## DATA PROVIDED
^^^^

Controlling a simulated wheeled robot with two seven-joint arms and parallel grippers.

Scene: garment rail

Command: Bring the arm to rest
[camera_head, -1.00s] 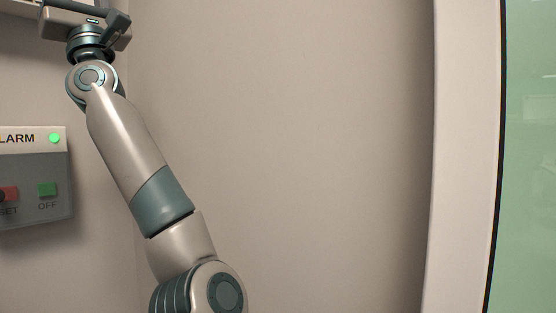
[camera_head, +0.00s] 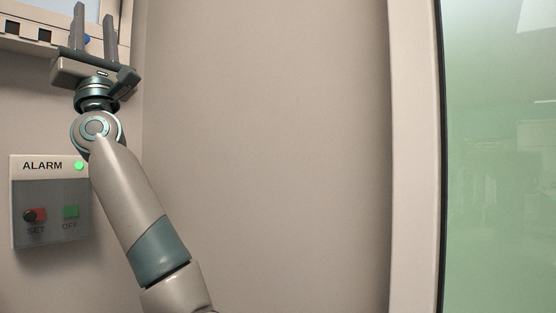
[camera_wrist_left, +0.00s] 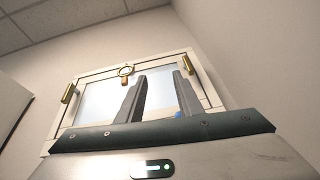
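My left arm (camera_head: 128,190) reaches up and to the left in the head view. My left gripper (camera_head: 93,12) is near the top left corner, above the alarm panel. Its two dark fingers point up and stand apart with nothing between them. In the left wrist view the open fingers (camera_wrist_left: 160,76) point toward a white-framed glazed unit on the wall and overlap it in the picture. I cannot tell how far they are from it. My right gripper is in no view.
An alarm panel (camera_head: 50,205) with a lit green lamp, a red SET and a green OFF button is on the left wall. The glazed unit (camera_wrist_left: 82,78) has brass-coloured fittings. A pale post (camera_head: 415,160) and green glass (camera_head: 500,170) stand right. Plain wall fills the middle.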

^^^^

## REQUIREMENT
Drop the images and repeat the data exactly.

## SOLUTION TO THE PROBLEM
Controlling a simulated wheeled robot with two seven-joint arms and parallel grippers.

Scene: garment rail

Command: Bring the arm to rest
[camera_head, -1.00s] 
[camera_head, +0.00s] 
[camera_wrist_left, +0.00s] 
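My left arm (camera_head: 128,190) reaches up and to the left in the head view. My left gripper (camera_head: 93,12) is near the top left corner, above the alarm panel. Its two dark fingers point up and stand apart with nothing between them. In the left wrist view the open fingers (camera_wrist_left: 160,76) point toward a white-framed glazed unit on the wall and overlap it in the picture. I cannot tell how far they are from it. My right gripper is in no view.
An alarm panel (camera_head: 50,205) with a lit green lamp, a red SET and a green OFF button is on the left wall. The glazed unit (camera_wrist_left: 82,78) has brass-coloured fittings. A pale post (camera_head: 415,160) and green glass (camera_head: 500,170) stand right. Plain wall fills the middle.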

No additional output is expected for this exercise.